STATED EXERCISE:
In your copy, leave out the pictures; write out all the data exactly.

——

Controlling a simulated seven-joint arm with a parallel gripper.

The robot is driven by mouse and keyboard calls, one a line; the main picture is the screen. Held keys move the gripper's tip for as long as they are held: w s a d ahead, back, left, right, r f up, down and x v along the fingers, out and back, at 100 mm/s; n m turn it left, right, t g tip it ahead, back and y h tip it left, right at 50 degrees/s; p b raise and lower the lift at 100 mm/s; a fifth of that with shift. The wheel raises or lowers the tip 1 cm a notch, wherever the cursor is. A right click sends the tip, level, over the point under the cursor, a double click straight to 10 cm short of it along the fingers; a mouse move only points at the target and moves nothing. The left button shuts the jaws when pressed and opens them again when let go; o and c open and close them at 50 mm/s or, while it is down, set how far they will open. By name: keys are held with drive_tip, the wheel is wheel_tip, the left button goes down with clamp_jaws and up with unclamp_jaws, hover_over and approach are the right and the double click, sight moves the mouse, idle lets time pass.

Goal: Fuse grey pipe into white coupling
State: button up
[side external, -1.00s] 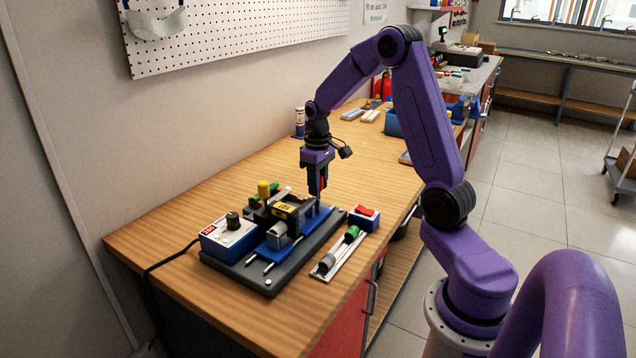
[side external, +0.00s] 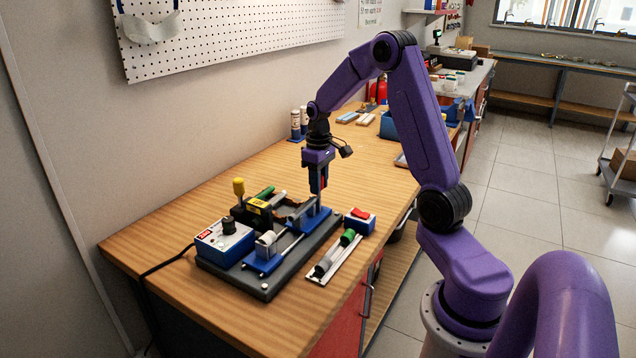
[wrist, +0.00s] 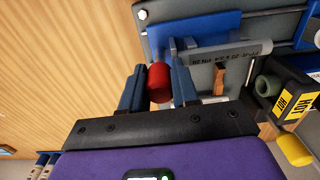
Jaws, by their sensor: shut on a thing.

——

COMPLETE OUTPUT:
Controlling a simulated seven-joint arm with a parallel gripper.

The robot is driven by mouse and keyboard calls, one a line; the main picture is the screen. Held keys move the gripper's tip for as long as they are held: w s a d ahead, back, left, right, r f up, down and x v along the fingers, out and back, at 100 mm/s; n m turn it left, right, t g tip it ahead, back and y h tip it left, right at 50 degrees/s; p b raise and lower the lift at 100 mm/s; a fifth of that with shift. The wheel raises or lowers the tip 1 cm a notch, wherever the cursor is. A right click sends the tip, level, over the point under the cursor, a double click straight to 10 cm short of it along the fingers; a mouse move only points at the target and moves nothing. The left button shuts the jaws when pressed and opens them again when let go; o and c open and close them at 50 mm/s or, while it is down, set how far they will open. By name: keys are held with drive_tip, the wheel is wheel_tip, the left button goes down with clamp_jaws and up with unclamp_jaws, hover_over and approach are the right and the double click, sight moves the mouse, idle lets time pass.

Goal: Fuse grey pipe into white coupling
State: button up
[side external, -1.00s] 
[side external, +0.00s] 
[wrist, +0.00s] 
Jaws, by their sensor: shut on a thing.

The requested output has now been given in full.